Egypt sentences 112 protesters to jail
A court in the Egyptian capital, Cairo, has sentenced 112 anti-government protesters to one year in jail, as authorities continue to crack down on dissent.
The anti-government protesters received the jail terms on Monday over charges of violence during rallies in the capital on January 25.
Since the ouster of the country’s former president, Mohamed Morsi, by the army in July 2013, his supporters have held near daily demonstrations, which have been met by a brutal crackdown by security forces. More than 1,400 people have been reportedly killed in the crackdown.
Egyptian authorities have also rounded up thousands of Muslim Brotherhood’s supporters following the overthrow of Morsi.
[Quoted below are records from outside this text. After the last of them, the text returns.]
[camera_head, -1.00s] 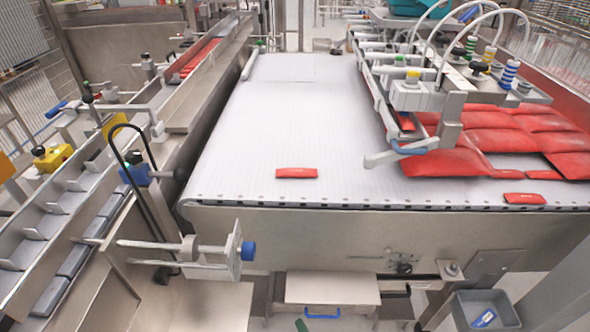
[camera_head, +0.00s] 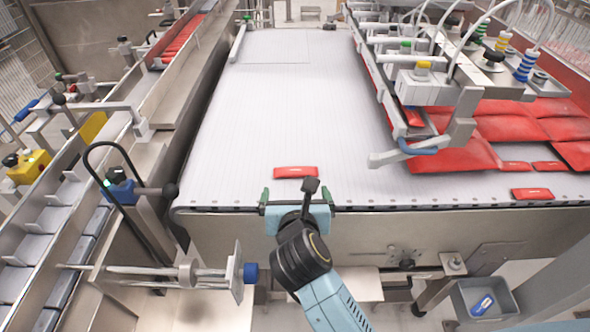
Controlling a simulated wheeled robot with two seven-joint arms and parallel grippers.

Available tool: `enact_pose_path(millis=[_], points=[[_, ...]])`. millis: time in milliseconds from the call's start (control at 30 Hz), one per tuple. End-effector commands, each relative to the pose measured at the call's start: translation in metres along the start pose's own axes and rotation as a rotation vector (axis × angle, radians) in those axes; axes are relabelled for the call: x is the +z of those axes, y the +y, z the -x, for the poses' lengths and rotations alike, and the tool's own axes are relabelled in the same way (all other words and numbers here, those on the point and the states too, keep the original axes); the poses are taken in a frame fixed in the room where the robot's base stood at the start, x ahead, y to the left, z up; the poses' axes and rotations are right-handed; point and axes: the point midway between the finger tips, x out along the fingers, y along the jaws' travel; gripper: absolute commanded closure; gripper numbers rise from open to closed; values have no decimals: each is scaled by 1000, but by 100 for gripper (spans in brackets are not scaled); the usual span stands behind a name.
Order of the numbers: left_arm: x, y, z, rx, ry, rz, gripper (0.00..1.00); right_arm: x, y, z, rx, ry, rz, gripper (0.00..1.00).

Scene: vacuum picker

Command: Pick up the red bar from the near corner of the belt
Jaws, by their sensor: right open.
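A small red bar (camera_head: 296,172) lies flat on the white belt (camera_head: 285,120), a little back from its near edge and left of centre. Another red bar (camera_head: 531,194) lies at the belt's near right corner. My right gripper (camera_head: 297,195) has come up from the bottom. Its green-tipped fingers are spread apart at the belt's near edge, just in front of the first bar, with nothing between them. The gap looks wider than that bar, and the gripper appears not to touch it. My left gripper is out of view.
A vacuum picker head (camera_head: 425,85) with hoses hangs over the belt's right side, above several red packs (camera_head: 455,155). A grey bin (camera_head: 485,300) stands at the lower right. The belt's middle is clear.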

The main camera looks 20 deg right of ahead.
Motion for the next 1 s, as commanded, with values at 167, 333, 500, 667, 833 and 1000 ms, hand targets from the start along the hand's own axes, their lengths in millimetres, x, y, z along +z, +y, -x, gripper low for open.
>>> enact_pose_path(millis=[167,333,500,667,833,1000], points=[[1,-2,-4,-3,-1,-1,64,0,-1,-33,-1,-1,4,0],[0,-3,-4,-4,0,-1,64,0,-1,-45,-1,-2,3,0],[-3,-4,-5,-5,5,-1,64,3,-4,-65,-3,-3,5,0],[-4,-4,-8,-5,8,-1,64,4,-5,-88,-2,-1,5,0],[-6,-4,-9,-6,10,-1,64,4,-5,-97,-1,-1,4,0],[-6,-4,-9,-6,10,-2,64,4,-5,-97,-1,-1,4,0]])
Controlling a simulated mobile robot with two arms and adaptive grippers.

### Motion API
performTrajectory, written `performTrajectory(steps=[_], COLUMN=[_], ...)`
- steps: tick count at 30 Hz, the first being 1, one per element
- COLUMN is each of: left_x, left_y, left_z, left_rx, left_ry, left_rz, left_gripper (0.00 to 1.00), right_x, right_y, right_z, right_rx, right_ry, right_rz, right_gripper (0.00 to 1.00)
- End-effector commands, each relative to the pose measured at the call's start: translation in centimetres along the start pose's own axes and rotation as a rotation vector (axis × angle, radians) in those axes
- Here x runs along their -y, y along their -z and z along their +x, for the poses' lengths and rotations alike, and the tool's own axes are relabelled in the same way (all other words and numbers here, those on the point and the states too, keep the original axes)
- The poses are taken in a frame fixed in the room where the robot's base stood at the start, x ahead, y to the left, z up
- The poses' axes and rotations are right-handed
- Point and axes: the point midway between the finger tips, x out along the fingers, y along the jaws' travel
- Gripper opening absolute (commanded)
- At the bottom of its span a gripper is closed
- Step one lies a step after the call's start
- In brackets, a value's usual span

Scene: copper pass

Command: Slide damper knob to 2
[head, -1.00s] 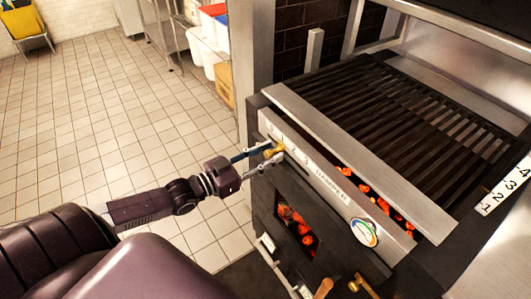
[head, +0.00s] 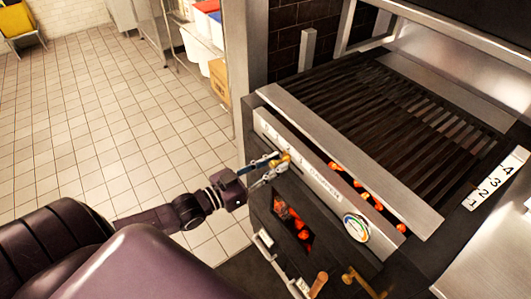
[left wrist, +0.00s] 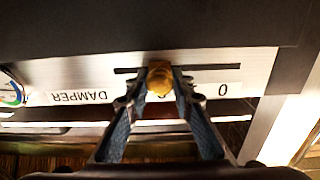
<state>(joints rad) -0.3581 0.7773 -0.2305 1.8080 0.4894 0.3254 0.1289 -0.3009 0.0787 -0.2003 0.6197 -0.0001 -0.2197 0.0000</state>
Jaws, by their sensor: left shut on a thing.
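The brass damper knob (head: 282,161) sits in a slot on the grill's pale front panel (head: 316,190). My left gripper (head: 273,166) is shut on the knob, with one finger on each side. In the left wrist view the knob (left wrist: 160,78) is between the fingertips (left wrist: 159,92). There the panel is upside down, with the "0" mark (left wrist: 222,90) to the right of the knob and the word DAMPER (left wrist: 78,97) to the left. A mark right at the knob is mostly hidden, so I cannot read it. My right gripper is not in view.
A round coloured gauge (head: 356,228) is on the panel's right part. Below are an opening with glowing coals (head: 292,222), a wooden-ended handle (head: 318,284) and a brass handle (head: 360,281). The grill grate (head: 385,110) lies above. Tiled floor (head: 110,130) is clear at left.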

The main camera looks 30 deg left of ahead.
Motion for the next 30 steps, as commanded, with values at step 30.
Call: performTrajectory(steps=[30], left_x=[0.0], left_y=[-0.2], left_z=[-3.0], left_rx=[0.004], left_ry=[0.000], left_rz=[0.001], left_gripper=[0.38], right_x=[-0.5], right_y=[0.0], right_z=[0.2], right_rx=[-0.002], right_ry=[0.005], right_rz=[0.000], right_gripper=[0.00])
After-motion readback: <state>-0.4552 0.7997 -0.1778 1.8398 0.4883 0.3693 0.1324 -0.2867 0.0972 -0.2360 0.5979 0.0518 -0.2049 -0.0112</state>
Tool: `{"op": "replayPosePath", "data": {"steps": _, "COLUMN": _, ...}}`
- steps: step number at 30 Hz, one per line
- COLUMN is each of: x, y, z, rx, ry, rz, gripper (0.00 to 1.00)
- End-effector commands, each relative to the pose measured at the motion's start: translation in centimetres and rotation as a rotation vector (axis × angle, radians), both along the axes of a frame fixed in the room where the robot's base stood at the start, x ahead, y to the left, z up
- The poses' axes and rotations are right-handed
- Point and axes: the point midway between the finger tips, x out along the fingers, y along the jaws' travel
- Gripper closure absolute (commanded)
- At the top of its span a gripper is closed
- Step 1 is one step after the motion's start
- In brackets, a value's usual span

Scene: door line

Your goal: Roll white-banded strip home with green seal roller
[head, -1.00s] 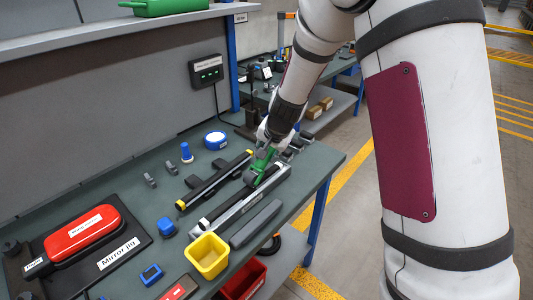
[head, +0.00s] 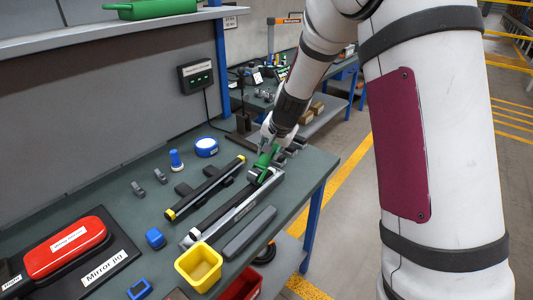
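My gripper (head: 268,142) is at the far right of the bench, shut around the handle of the green seal roller (head: 265,159). The roller's grey head points down at the far end of a silver rail (head: 225,218); contact is too small to tell. A dark strip (head: 220,207) runs along this rail, partly hidden by the roller at its far end. A white band on it cannot be made out. A second black strip with yellow ends (head: 205,189) lies parallel to the left, on dark supports.
A grey bar (head: 249,233) and a yellow bin (head: 199,265) lie in front of the rail. A blue cube (head: 155,238), a blue-topped post (head: 176,160) and a blue-and-white roll (head: 206,147) stand left. A red-cased mirror jig (head: 65,247) fills the near left.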

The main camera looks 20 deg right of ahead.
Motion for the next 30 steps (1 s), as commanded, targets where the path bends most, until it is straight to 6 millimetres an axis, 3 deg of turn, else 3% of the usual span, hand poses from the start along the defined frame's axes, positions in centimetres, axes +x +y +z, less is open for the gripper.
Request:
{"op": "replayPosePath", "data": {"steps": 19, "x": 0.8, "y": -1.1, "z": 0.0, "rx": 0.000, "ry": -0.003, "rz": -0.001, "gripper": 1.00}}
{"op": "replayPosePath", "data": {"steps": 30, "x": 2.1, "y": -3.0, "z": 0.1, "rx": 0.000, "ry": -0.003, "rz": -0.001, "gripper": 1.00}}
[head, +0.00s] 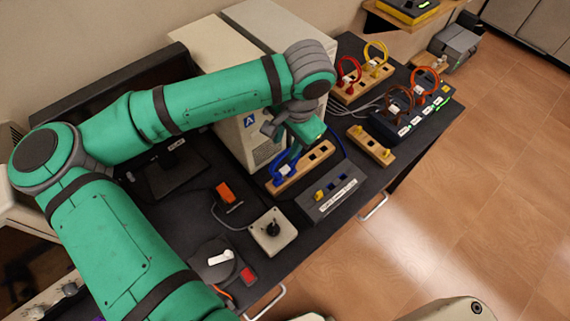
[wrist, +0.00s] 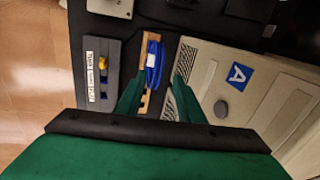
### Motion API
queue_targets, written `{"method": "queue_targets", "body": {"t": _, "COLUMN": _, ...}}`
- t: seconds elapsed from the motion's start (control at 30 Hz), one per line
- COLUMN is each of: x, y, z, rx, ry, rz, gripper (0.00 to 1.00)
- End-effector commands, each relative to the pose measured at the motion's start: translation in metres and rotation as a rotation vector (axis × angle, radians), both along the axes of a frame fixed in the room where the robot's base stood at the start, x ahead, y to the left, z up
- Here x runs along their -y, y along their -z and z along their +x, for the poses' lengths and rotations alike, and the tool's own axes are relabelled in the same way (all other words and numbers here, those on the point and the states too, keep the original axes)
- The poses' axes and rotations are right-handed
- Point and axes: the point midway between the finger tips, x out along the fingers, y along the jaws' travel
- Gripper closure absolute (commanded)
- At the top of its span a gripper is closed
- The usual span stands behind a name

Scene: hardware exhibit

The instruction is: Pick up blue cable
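The blue cable (head: 285,170) is plugged into a wooden socket block (head: 308,166) on the dark bench, and its loop partly shows behind my gripper (head: 292,152). In the wrist view the blue cable (wrist: 153,62) lies along the wooden block (wrist: 141,52), with a white tag on it. My gripper (wrist: 159,82) is open there, one green finger on each side of the cable's line. The fingers point at the cable; I cannot tell whether they touch it. Part of the cable is hidden by my gripper in the head view.
A grey box with a yellow plug (head: 330,195) sits in front of the block. A beige computer tower (head: 236,100) stands close behind. Red (head: 348,76), yellow (head: 375,54) and orange (head: 424,82) cables are farther right. A joystick box (head: 272,233) is at the front left.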

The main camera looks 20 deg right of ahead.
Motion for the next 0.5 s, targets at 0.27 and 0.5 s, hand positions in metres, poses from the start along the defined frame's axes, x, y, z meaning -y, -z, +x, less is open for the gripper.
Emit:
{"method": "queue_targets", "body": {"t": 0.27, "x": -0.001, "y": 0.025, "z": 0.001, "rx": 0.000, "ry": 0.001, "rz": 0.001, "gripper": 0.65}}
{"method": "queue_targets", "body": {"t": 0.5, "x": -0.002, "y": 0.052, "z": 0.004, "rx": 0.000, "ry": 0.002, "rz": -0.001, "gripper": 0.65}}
Hundreds have been handed lengthy jail terms and many sentenced to death in hasty trials.
On June 6, Egyptian police detained 15 supporters of Morsi before inauguration of new President Abdel Fattah el-Sisi who was officially declared as the winner of a two-candidate poll held in May.
Egypt’s election commission put the turnout at 47.5 percent of the country's 53 million eligible voters during the three-day vote. Some opposition movements, however, put the voter turnout at about 11 percent.
The Brotherhood and pro-democracy groups boycotted the election, a move that apparently led to a lower turnout than the election that brought Morsi to power.
Sisi, who was Egypt’s former military chief and led Morsi’s ouster, was sworn in as president before the general assembly of the Supreme Constitutional Court on June 8.
Sisi’s presidency places Egypt back in the hands of a top military official just three years after the 2011 popular uprising against Mubarak, an air force officer who ruled the North African country for nearly three decades.